CHAPTER 18 Reformations and Counter Reformations
Richard Taruskin

The polychoral style and the Counter Reformation attitudes associated with it reached their pinnacle in Venice, the city of its birth, at the hands of two musicians from the same family, both of whom served as organists at St. Mark’s under Zarlino. Andrea Gabrieli (ca. 1532–85) competed successfully, after several failures, for the first organist’s position in 1566 and held the post until his death. During that period there were several major quasi-secular celebrations held at the cathedral—the outstanding one being the trionfi following the naval victory over the Turks at Lepanto in 1571—and Gabrieli’s music for these occasions revealed an enormous aptitude for ceremonial splendor, a talent he continued to develop as the cathedral’s musical resources were expanded. He also furnished music for theatrical presentations, including a set of choruses for up to six voices performed in March 1585 at a gala performance of Sophocles’s tragedy Oedipus tyrannis. It is the earliest surviving music specifically composed for a humanist revival of Greek drama, which puts Gabrieli in the line that led, eventually, to opera.

Andrea’s collected sacred works, published the year after his death, contain several spectacular Masses and motets that employ larger and more varied forces than any previous written music. Especially indicative of the trend is a Mass for sixteen voices organized into four antiphonally deployed four-part choirs, performed in 1585 to welcome (and impress) a party of visiting Japanese princes. One of the choirs was marked a cappella, designating it and it alone as intended for performance by voices (and voices alone) on all four parts. The intended performing medium for the other choirs can be deduced from the title page of the collection: CONCERTI/continenti Musica DI CHIESA/per voci, & stromenti Musicali; à

Concerti! A momentous word. From Andrea’s title page one can learn what it originally meant: works expressly combining voices and instruments—written, that is, in what is still sometimes called the “concerted” style—in which the contrast and interplay of timbres are an integral part of the musical conception. From the employment lists at St. Mark’s it is possible to infer that these works by Gabrieli mixed and alternated voices with wind instruments such as cornetti—not modern cornets but instruments held and fingered like oboes but played with a brass cup mouthpiece—on the upper parts (or choirs) and trombones on the lower, with the organ playing along with everything and providing the sonic glue that held the whole timbrally and spatially variegated surface together.
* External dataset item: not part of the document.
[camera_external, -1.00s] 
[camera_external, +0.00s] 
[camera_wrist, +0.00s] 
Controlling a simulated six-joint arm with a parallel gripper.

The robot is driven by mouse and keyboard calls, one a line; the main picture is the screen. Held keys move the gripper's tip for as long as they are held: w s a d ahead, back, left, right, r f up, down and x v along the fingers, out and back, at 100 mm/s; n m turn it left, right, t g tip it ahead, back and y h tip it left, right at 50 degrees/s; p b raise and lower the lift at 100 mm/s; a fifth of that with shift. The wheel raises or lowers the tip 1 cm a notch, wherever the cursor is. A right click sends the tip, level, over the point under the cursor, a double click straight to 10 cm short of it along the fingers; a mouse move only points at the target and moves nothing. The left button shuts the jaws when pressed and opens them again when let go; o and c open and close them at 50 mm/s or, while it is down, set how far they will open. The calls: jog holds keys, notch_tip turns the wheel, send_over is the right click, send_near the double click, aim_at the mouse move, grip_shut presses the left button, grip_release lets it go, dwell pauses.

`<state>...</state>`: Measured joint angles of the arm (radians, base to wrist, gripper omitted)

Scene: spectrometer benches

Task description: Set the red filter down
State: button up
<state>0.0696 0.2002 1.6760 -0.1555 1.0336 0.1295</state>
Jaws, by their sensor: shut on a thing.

Gabrieli’s “concerted” Masses and motets were quickly imitated—so quickly as to suggest that the practice was an established one, at least in the great churches of northern Italy, long before it was specified in print. The very next year, in 1589, the Bolognese musician Ascanio Trombetti, associated with the church of San Petronio, a great center for instrumental music, published Il primo libro de motetti accomodati per cantare e far concerti (“The first book of motets arranged for singing in conjunction with instruments”).

The terms concerto and concertato became standard in titles. Beginning with the double-choir Concerti ecclesiastici a otto voci (“Church concertos [= concerted motets] for eight voices”) by the Bolognese organist Adriano Banchieri (Venice, 1595), publishers supplied a new standard feature: a separate part for the organist to assist the player in his new role as omnibus accompanist. Banchieri supplied a primitive score (spartitura = “parts extracted”) for this purpose that summarized the basic harmonies of his first choir.

A few years later, in a more modest publication called Cento concerti ecclesiastici, a una, a due, a tre & a quattro voci (“One hundred church concertos for 1, 2, 3, and 4 voices,” Venice, 1602) by a peripatetic north Italian friar named Lodovico Viadana, a more streamlined organ part was devised. Since some of Viadana’s “concerti” were actually accompanied solo songs (in keeping with yet another sort of radical anti-ars-perfecta practice that we will investigate in the next chapter), there was nothing to “score.” Instead, as the title page advertised, there was a basso continuo per sonar nell’organo, nova inventione commoda per ogni sorte de cantori, & per gli organisti: “a continuous bass line to play on the organ, a new invention for the convenience of all kinds [i.e., any number] of singers and for the organists.” The basso continuo, a term that caught on and has been standard ever since, was an independent organ part written as one line, but realized in full harmonies (with radical implications: for the first time in “composed” or literate music chordal harmony functioned as a sonorous filler or background, independent of controlled part writing). In effect, the notated line was to be played by the left hand, and the unnotated chords by the right. It was called “continuous” because it played straight through the composition, no matter what went on above it.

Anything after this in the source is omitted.